Le juge, qui nie farouchement les accusations, a été condamné en raison de la présence sur son téléphone de l’application de messagerie cryptée Bylock, utilisée selon les autorités par les putschistes. Il est libre en attendant l’appel, interdit de sortie du territoire.

En 2014, le gouvernement avait déjà procédé à des milliers de mutations de magistrats après l’éclatement d’un scandale de corruption éclaboussant le régime du Premier ministre Recep Tayyip Erdogan. Ce dernier a accusé le prédicateur Gülen d’être à l’origine des accusations et d’avoir comploté pour provoquer sa chute.

– Egypte: des juges contre la fraude –

En 2005-2006, un groupe de juges égyptiens défie le président Hosni Moubarak, rejetant un projet de loi qui porte atteinte selon eux à l’indépendance de la justice. Parmi eux figuraient Hicham al-Bastawissi, Ahmed Mekki et Mahmoud Mekki.

En avril 2006, Mahmoud Mekki et Hicham al-Bastawissi passent devant un conseil de discipline pour avoir demandé une enquête sur des fraudes électorales présumées. Des manifestations de soutien sont violemment réprimées.

Après la chute de Moubarak, al-Bastawissi se présente à la présidentielle de 2012, remportée par l’islamiste Mohamed Morsi. Mahmoud Mekki deviendra vice-président et son frère Ahmed Mekki ministre de la Justice.

Les trois juges quittent la vie politique après l’éviction de Morsi par l’armée en 2013. Plusieurs dizaines de magistrats accusés d’appartenir aux Frères musulmans ou d’être des sympathisants sont mis à la retraite.

– Tunisie: un juge interpelle Ben Ali –

En 2001, le président du Conseil supérieur de la magistrature tunisien, Mokhtar Yahyaoui, est suspendu de ses fonctions pour s’être insurgé contre « l’absence totale d’indépendance » de la magistrature, dans une lettre ouverte au dictateur Zine El Abidine Ben Ali. Il dénonce le « harcèlement » et les « intimidations » vis-à-vis des juges, un rare acte d’insoumission dans la dictature de l’époque.

En 2002, il est agressé par des policiers en civil, après avoir lancé une campagne pour lever une mesure d’isolement total frappant 23 détenus d’opinion. Il est décédé en 2015.

– Grèce: le « petit juge » de « Z » –

Le « petit juge » grec Christos Sartzetakis a mené avec obstination une enquête sur la mort de Grigoris Lambrakis, leader charismatique de la gauche au parlement, écrasé en 1963 par un commando d’extrême droite. L’enquête sur ce décès, camouflé d’abord en banal accident, le mène jusqu’aux marches du pouvoir, dévoilant le rôle du gouvernement ainsi que l’implication de l’armée et de la police.

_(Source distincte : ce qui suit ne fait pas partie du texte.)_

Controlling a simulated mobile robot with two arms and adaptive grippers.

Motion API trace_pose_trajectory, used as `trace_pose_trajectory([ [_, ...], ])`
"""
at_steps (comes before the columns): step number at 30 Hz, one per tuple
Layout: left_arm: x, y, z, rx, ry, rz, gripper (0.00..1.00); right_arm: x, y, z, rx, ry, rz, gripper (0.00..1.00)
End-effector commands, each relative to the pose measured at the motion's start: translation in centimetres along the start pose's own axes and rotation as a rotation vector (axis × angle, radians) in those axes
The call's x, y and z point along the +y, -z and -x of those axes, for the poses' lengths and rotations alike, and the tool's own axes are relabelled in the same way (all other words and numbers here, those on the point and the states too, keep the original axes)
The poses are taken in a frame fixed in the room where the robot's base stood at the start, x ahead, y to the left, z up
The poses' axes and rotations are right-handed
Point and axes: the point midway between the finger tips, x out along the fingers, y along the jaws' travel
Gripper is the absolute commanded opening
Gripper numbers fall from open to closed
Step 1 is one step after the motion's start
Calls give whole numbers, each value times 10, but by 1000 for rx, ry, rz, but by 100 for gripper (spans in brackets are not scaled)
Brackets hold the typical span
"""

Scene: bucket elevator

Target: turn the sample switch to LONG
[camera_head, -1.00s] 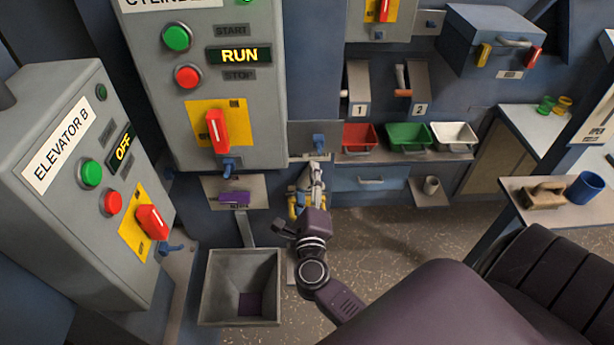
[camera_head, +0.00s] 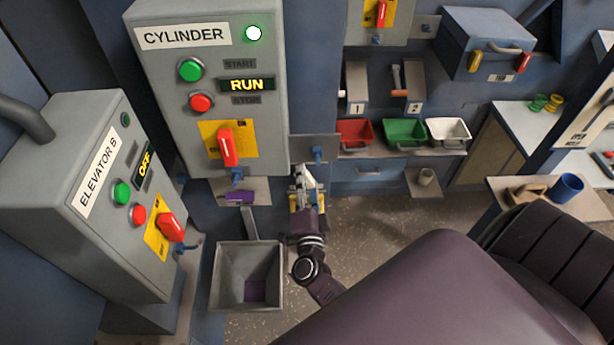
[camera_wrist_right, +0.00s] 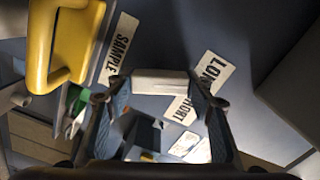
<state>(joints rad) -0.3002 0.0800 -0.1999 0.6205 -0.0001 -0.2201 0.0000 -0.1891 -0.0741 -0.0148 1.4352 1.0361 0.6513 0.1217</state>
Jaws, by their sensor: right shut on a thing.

Cette histoire est relatée dans le livre « Z » paru en 1967, adapté au cinéma en 1973 par Costa-Gavras. Jean-Louis Trintignant y incarne le juge et Yves Montand la victime.

Après la dictature des colonels, Christos Sartzetakis a été président de la Grèce 1985 à 1990. Agé de 88 ans, il est toujours en vie.